Front Handspring Over Barrel: One drill for learning a front handspring is to do it over a barrel. You can either do a front handspring step-out, or a front handspring landing with two feet. If you are doing a front handspring step-out you might want to do a cartwheel out of it, to practice connecting it to another skill. To do this drill, mark your steps first. So then you can run, hurdle and front handspring over the barrel. You will want to have your coach spot you at first.
Front Handspring Off of Folded Panel Mat: Once you can do a front handspring over a barrel, you can move onto doing front handsprings off of a folded panel mat. Make sure your coach spots you for this drill until you can do it by yourself. For this drill, you can either practice front handsprings to two feet, or front handspring step-outs. If you are practicing step-outs you might want to follow it with a cartwheel, to practice connecting it to other skills.

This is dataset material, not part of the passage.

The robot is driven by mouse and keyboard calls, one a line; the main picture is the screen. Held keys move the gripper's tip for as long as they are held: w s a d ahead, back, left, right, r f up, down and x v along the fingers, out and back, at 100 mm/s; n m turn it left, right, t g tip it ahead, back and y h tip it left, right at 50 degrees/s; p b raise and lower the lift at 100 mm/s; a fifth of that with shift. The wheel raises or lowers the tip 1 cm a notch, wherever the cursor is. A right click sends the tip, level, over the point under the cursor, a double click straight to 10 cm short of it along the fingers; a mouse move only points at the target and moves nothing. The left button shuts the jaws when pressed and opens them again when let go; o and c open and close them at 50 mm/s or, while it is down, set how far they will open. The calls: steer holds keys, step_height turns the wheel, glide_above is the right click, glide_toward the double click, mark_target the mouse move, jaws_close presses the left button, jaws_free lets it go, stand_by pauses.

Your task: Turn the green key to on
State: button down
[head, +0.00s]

Front Handsprings on Tumble Track with Bands: Another drill for making sure you are learning your front handsprings with your legs and arms squeezed together is to do front handsprings on tumble track with exercise bands. You can see the drill in the video above.
Tools for Learning a Front Handspring
Panel Mat: You can use a panel mat to practice front handsprings at home, or to do front handsprings off of when it is folded up.
Exercise Bands: You can use exercise bands to do the drill in the video above, where you do front handsprings on a tumble track with a band around your arms or legs.
Barrel: A barrel is great for doing front handsprings over, when you are first learning.
Light Weights: You can use light weights as resistance during lunges.
The drills and exercises above should help you learn how to do a front handspring. A front handspring is an important skill since it’s done on three of the four events. Taking time now to learn how to modify your front handspring and connect skills to your front handspring will pay off as you progress as a gymnast. The next front tumbling skill to learn is a front tuck.